>> Start Provided information
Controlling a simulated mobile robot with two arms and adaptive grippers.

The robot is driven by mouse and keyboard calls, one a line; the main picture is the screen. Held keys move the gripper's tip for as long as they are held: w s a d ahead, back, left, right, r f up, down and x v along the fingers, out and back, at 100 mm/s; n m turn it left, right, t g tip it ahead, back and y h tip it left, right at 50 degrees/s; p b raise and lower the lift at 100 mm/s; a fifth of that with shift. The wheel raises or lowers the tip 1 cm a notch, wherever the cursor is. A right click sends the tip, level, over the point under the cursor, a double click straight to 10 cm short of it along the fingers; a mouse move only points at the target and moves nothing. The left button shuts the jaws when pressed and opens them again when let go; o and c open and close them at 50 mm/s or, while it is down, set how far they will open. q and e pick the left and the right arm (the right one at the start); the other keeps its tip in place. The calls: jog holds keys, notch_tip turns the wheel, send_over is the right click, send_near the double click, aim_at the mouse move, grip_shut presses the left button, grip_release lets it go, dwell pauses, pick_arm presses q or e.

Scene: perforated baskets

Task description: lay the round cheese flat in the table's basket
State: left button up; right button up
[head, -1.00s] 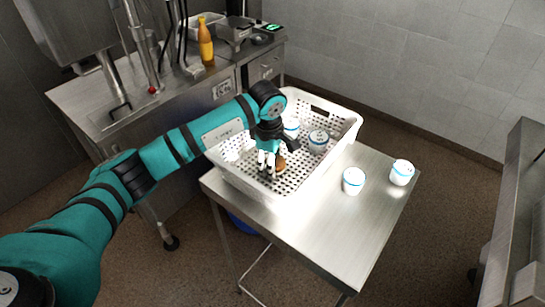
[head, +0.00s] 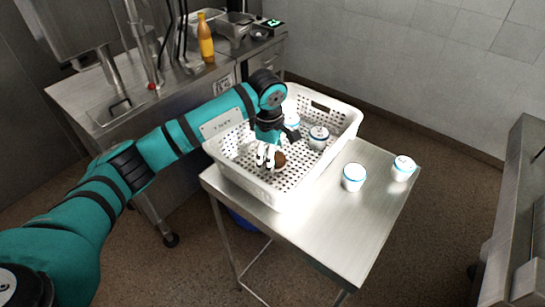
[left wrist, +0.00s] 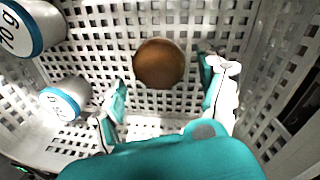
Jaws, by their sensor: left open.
>> End Provided information
>> Start Provided information
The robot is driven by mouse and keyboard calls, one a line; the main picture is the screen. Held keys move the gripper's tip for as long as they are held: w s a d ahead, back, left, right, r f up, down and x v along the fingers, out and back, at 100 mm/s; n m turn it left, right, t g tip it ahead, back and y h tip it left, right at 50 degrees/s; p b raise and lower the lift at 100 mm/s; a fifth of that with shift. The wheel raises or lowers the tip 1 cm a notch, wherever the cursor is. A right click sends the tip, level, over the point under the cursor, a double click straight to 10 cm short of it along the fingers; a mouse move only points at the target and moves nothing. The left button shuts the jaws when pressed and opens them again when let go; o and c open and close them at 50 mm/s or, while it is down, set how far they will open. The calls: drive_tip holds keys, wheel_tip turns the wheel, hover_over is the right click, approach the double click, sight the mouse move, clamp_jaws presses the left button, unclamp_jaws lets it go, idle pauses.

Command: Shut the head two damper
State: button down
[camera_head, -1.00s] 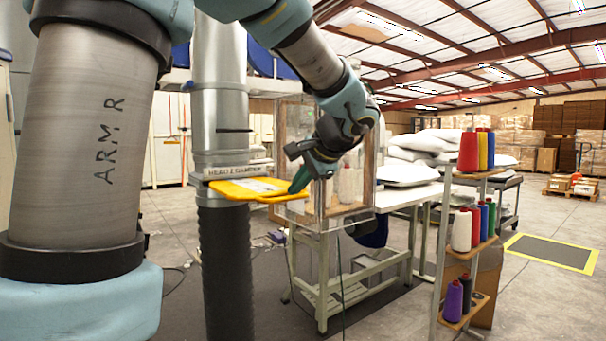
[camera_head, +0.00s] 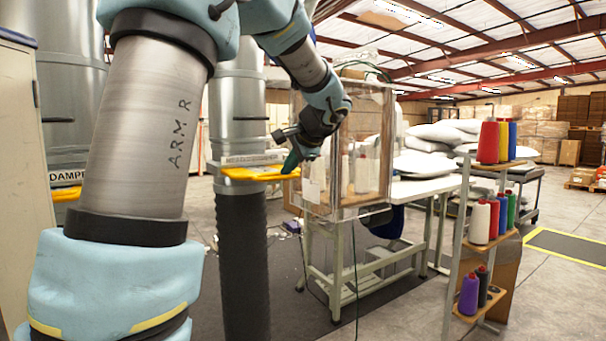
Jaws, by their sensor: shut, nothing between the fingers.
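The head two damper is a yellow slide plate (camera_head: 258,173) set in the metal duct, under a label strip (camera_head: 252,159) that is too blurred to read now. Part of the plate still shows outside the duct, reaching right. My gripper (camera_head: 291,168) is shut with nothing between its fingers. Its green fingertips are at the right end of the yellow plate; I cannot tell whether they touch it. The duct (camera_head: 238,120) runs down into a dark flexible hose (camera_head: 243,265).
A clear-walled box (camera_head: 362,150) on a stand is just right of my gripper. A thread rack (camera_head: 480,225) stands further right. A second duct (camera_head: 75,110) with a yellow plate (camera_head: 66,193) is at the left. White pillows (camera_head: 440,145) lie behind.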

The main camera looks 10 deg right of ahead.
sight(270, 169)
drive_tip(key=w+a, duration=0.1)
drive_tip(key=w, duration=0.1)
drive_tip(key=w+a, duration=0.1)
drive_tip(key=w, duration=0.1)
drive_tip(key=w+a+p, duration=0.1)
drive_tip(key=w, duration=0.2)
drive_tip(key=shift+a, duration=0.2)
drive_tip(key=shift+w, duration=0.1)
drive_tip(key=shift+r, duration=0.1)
>> End Provided information
>> Start Provided information
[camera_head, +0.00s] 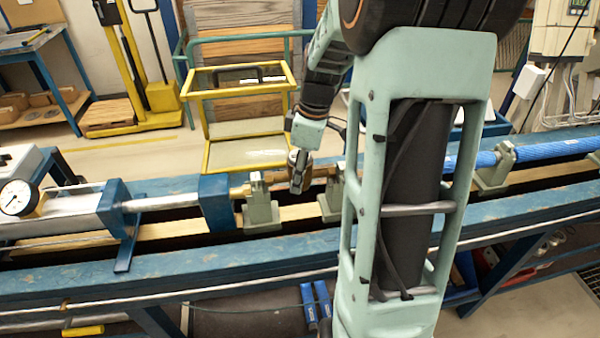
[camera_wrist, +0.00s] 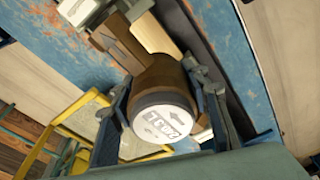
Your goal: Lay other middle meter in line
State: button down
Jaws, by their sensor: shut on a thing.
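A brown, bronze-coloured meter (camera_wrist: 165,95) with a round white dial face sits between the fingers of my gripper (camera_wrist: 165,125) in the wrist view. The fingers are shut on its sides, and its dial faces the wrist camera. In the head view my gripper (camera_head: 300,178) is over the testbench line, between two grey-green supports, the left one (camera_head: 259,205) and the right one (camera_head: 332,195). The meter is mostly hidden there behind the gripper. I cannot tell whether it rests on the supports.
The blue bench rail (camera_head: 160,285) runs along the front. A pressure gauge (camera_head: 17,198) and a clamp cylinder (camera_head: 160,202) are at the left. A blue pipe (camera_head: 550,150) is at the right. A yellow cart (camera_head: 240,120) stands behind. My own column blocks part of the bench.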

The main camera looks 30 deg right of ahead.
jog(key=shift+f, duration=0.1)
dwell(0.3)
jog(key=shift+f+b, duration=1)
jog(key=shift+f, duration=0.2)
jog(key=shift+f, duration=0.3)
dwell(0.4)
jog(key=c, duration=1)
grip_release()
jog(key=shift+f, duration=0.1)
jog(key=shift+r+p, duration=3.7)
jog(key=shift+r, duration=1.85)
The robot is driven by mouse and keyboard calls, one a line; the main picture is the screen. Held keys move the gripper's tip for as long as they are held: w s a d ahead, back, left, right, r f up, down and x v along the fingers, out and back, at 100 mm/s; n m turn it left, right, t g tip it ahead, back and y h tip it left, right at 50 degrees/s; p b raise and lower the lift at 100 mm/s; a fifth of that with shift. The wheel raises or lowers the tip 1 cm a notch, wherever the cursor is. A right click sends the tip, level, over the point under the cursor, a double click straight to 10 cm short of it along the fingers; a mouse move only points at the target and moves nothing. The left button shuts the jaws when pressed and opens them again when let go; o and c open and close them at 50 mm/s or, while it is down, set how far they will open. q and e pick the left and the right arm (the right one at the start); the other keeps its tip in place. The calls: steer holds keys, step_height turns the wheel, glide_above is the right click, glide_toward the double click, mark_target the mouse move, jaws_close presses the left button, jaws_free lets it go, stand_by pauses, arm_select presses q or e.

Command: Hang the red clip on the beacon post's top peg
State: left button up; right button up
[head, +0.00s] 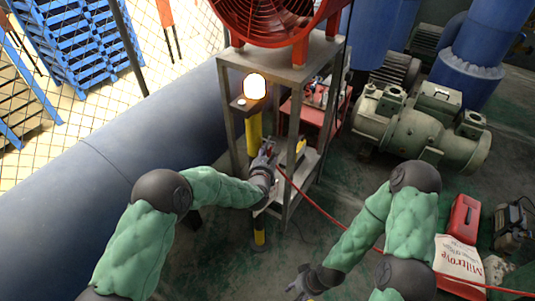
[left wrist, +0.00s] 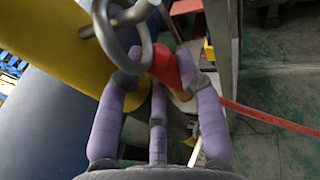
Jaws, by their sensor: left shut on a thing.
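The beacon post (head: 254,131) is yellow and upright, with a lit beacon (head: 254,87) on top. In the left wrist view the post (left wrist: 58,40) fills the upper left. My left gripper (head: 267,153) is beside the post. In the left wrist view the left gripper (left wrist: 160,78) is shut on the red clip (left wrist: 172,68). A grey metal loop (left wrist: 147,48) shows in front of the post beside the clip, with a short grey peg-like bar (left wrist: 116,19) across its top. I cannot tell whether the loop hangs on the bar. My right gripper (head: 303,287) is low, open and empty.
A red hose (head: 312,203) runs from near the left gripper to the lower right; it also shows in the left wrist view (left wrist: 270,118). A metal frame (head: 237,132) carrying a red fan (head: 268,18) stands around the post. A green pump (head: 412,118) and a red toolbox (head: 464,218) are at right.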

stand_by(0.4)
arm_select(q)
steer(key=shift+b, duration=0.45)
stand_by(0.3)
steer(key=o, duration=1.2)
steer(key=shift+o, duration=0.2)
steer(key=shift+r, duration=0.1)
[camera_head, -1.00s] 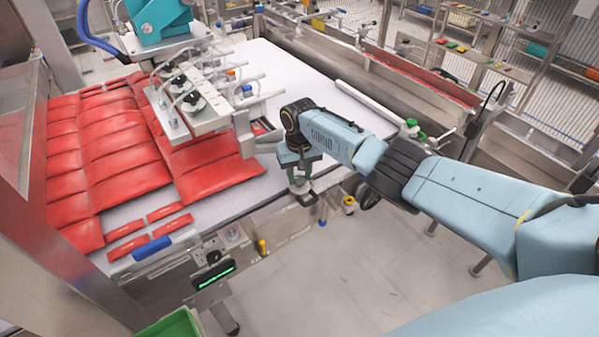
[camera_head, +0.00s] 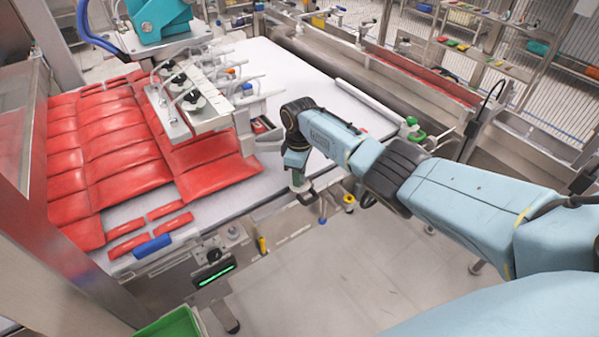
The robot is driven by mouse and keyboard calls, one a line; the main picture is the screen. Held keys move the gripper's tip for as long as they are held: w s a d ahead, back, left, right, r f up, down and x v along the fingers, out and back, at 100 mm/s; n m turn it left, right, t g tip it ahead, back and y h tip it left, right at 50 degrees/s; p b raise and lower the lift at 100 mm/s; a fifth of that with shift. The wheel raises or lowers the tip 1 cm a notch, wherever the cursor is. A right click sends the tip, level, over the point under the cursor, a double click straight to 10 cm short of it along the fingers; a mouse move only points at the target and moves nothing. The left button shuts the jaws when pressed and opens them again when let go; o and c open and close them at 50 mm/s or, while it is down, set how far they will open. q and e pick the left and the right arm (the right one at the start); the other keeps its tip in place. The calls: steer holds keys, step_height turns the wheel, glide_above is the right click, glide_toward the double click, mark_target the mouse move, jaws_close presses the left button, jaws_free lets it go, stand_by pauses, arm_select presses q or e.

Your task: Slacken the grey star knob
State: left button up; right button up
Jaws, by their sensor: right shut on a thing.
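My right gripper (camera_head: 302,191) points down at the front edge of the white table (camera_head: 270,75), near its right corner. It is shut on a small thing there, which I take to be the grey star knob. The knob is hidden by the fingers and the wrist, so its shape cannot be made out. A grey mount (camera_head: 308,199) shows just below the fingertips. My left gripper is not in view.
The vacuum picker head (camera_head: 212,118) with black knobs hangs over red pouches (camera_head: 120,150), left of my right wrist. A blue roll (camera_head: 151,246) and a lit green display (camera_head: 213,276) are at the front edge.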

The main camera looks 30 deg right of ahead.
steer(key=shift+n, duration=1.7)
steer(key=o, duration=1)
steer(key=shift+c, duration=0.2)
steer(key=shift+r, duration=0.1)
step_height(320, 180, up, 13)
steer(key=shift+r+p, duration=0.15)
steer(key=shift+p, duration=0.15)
>> End Provided information
Task
Using the listing, collect all lines in which the string "Command" is found.

The output
Command: Shut the head two damper
Command: Hang the red clip on the beacon post's top peg

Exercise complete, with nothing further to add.